The CIA's history with LSD goes back to the 1950s and Project MKUltra, supposedly a mind-control research program. Wikipedia tells us: "Early CIA efforts focused on LSD, which later came to dominate many of MKUltra's programs. Technical Services Staff officials understood that LSD distorted a person's sense of reality, and they felt compelled to learn whether it could alter someone's basic loyalties. … MKUltra records were deliberately destroyed in 1973 by order of then CIA director Richard Helms."

From all of the above, we can certainly theorize that the 1960s countercultural movement was likely given a boost by US intel involvement and that this involved the music as well. The music strengthened and deepened young people's affiliation with countercultural philosophies.

If one takes this seriously, then the current musical environment – and its gradual failure – becomes clearer. Today's popular music lacks overlays of solidarity and deeper meaning.

Today's musical scene not only lacks cultural resonance, it is also challenged by modern technology and the Internet. The Internet, for instance, presents numerous talented young musicians that have not been signed to record contracts. It becomes easier to see that talent is not necessarily a determining factor in mainstream recording success.

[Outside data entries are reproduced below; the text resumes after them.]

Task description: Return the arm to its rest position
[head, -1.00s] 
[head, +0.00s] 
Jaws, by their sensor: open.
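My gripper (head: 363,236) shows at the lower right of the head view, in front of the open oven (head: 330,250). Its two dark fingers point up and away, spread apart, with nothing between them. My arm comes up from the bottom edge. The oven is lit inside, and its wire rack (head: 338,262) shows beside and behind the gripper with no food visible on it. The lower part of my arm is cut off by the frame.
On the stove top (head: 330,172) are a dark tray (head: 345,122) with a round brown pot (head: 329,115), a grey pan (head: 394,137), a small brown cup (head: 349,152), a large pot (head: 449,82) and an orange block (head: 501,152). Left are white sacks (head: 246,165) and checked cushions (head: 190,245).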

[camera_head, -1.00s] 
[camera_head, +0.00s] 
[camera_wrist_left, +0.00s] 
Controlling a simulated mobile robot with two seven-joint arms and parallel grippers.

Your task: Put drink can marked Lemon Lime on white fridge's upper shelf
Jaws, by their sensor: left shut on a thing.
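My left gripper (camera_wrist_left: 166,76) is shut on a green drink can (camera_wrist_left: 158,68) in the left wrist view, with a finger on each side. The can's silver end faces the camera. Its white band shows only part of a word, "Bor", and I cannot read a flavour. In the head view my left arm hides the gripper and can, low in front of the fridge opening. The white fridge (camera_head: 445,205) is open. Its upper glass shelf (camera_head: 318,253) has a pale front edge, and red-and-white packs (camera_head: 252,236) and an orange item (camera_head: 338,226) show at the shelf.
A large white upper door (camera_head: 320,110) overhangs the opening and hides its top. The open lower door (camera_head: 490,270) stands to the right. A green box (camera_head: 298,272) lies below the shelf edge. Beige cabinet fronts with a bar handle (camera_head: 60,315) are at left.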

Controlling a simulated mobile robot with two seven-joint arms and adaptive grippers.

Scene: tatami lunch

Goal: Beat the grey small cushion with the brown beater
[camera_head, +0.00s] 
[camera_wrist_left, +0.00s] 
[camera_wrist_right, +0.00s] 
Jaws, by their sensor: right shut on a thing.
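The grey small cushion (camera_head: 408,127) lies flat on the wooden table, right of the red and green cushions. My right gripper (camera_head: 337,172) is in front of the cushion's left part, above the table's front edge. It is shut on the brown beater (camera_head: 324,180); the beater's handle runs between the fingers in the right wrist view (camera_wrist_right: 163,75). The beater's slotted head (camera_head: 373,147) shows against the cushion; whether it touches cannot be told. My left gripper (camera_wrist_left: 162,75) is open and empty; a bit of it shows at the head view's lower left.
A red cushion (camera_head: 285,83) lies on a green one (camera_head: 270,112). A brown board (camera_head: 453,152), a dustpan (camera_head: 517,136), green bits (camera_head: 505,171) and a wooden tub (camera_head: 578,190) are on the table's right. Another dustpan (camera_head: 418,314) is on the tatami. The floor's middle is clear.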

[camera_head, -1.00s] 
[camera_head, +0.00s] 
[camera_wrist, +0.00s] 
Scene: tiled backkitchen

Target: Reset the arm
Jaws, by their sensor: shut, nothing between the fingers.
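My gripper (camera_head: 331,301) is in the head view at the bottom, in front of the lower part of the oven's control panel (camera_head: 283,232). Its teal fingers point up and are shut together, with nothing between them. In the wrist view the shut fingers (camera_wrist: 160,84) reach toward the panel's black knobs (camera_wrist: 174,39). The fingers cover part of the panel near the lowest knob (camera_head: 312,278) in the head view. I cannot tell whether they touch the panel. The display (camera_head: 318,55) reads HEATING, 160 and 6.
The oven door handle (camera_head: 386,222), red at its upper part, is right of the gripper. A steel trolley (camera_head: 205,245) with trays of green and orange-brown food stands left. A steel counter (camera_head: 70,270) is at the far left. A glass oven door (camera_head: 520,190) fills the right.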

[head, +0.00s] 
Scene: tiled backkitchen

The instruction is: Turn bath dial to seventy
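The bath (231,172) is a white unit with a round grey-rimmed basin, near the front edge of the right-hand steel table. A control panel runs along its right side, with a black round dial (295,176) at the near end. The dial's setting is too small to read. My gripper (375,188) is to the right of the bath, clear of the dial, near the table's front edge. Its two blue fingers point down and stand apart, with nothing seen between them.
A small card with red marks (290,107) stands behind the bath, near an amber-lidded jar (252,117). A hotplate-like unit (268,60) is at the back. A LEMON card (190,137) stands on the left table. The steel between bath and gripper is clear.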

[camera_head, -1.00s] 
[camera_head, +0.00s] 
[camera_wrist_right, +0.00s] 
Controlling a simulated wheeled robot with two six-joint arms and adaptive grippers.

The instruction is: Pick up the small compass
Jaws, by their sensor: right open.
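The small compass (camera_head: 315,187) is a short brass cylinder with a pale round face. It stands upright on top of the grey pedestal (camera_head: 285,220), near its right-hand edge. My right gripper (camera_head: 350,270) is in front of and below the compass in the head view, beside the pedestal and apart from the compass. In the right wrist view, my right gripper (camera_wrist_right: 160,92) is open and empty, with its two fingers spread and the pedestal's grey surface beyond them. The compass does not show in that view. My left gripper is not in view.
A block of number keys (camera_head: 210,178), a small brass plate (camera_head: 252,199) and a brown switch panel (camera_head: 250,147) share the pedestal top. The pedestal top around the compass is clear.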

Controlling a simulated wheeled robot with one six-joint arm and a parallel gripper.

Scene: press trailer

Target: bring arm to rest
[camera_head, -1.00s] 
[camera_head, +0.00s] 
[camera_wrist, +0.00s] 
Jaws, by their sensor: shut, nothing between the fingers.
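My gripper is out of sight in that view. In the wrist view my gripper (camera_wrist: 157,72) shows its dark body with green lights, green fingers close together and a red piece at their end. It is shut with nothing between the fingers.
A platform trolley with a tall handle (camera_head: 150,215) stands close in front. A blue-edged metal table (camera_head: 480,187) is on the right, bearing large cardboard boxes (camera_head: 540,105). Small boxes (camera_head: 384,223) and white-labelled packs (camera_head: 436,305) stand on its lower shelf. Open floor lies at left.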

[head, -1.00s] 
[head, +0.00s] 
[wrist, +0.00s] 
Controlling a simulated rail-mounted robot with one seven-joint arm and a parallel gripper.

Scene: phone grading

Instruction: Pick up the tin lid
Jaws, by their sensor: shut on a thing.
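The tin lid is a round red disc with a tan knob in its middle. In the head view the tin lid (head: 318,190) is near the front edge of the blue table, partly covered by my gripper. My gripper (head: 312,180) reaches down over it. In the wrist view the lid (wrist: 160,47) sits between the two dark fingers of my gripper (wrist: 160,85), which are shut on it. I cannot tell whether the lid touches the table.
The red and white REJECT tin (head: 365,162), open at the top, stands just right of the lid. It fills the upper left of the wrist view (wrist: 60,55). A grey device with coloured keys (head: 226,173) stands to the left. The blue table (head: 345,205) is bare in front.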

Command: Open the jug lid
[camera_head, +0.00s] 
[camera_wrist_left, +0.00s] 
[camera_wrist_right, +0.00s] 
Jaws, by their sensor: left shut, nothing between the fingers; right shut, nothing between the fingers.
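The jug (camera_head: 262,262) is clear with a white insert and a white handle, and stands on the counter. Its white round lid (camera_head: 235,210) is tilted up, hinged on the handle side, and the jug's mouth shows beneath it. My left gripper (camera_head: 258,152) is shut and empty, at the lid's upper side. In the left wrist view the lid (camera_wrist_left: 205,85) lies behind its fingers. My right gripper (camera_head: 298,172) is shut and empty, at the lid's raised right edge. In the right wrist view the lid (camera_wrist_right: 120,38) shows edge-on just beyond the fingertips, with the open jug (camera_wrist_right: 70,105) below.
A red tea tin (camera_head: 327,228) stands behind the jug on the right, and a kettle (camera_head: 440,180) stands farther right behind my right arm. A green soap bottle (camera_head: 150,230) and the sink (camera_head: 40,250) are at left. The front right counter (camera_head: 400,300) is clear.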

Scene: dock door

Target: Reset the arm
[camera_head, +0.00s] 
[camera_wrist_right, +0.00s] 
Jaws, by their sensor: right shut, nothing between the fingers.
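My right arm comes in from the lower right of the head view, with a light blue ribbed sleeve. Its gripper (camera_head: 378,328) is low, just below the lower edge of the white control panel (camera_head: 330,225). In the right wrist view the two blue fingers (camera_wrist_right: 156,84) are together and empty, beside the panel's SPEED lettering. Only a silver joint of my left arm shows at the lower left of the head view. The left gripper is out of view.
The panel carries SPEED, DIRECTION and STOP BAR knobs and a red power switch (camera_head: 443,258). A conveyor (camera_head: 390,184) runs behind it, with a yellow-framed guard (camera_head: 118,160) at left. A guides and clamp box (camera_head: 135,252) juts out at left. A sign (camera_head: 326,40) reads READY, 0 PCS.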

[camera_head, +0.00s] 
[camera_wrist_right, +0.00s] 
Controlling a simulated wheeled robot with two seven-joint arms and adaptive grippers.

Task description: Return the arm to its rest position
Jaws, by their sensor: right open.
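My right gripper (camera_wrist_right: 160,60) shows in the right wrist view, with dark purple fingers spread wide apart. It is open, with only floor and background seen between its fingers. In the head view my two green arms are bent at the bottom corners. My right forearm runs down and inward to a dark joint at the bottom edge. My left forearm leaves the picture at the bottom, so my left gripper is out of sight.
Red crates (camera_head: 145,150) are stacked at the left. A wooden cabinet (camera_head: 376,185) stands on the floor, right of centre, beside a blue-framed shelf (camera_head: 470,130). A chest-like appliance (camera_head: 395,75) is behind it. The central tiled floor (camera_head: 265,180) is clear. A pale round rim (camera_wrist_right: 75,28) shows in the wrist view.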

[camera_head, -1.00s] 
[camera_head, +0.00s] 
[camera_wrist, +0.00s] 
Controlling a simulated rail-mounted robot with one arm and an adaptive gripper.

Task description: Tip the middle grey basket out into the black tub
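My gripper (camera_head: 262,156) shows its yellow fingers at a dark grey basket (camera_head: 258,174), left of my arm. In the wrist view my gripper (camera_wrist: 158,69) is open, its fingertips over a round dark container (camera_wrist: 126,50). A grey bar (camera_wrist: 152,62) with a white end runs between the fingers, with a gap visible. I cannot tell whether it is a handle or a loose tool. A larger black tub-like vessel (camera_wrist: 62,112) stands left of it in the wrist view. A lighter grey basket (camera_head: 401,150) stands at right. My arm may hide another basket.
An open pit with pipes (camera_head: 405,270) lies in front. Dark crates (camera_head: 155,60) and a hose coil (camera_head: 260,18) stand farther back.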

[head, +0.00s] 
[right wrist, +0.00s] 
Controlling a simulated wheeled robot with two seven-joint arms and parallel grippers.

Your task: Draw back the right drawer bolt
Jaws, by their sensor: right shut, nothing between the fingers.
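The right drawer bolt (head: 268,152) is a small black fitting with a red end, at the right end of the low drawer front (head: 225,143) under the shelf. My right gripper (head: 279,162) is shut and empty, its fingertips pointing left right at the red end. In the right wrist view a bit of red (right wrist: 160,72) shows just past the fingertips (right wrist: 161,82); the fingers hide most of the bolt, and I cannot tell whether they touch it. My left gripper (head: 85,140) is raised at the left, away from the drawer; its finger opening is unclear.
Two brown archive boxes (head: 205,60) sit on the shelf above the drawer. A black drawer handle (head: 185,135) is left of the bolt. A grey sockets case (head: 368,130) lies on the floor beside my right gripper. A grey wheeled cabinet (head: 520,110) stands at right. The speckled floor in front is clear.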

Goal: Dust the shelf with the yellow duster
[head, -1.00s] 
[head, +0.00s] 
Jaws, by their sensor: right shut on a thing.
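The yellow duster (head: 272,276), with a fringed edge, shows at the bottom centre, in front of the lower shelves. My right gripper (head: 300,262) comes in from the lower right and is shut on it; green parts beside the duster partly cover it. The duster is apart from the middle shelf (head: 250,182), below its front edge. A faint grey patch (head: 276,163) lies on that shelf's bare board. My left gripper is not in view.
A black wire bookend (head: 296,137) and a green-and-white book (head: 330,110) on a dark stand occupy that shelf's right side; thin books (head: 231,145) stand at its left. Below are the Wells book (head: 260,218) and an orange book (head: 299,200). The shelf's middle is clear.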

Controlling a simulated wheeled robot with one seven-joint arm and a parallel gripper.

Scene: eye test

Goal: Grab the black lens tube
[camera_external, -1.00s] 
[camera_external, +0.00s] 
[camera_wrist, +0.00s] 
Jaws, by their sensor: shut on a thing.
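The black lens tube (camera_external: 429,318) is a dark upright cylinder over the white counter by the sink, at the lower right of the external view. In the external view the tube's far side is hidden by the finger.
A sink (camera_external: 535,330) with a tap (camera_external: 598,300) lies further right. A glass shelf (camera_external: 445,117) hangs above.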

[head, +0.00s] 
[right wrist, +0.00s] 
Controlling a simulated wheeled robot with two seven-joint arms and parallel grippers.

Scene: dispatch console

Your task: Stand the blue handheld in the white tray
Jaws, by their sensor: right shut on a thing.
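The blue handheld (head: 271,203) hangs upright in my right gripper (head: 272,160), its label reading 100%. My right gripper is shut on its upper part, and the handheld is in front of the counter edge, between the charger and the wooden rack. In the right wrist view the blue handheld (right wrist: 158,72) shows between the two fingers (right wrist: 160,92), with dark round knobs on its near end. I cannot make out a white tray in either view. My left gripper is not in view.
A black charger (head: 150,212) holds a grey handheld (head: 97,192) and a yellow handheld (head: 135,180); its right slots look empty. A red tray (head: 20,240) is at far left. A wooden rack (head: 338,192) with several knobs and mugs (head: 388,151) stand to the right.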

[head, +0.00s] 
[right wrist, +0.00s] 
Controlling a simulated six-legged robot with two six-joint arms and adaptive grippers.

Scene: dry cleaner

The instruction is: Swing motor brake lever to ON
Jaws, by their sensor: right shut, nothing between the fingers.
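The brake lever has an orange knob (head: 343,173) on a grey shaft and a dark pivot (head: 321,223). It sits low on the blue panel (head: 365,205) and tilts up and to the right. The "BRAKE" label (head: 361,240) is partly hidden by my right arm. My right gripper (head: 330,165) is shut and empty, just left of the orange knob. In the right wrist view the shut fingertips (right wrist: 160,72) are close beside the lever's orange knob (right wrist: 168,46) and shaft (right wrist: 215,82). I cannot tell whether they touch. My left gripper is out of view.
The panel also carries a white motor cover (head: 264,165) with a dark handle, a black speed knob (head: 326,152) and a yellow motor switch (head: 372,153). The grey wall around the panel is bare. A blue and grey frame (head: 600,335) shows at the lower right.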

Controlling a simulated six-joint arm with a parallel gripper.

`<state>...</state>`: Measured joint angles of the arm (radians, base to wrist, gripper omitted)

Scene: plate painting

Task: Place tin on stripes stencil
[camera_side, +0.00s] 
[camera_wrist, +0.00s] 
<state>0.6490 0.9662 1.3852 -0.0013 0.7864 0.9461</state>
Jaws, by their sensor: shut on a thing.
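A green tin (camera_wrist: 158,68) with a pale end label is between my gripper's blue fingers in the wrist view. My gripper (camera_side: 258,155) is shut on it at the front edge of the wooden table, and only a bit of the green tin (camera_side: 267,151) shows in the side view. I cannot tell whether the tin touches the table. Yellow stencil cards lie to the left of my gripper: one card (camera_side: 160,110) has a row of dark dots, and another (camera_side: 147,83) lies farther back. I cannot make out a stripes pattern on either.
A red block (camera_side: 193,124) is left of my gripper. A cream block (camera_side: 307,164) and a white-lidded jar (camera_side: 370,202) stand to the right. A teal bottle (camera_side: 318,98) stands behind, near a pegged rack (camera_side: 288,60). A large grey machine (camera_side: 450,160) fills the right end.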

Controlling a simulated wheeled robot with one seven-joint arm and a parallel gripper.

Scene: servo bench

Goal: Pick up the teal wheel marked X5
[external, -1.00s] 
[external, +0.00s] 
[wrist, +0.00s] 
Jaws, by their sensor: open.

The Internet also reduces musical cohesion. When there were only a few platforms for recordings, record companies could easily control the output; now it is far easier to make a recording and broadcast it without a mainstream contract.

All these reasons militate against popular music commanding the kind of cultural power that it possessed in the 20th century. Most importantly, from our point of view, it would be most difficult for elites to manipulate the music and youth culture as aggressively as they did in the 20th century. The alternative media – which didn't exist in the 20th century – would likely expose such manipulations rather quickly.

After Thoughts

Popular music is just one more avenue of manipulation that is being blocked off by the Internet Reformation.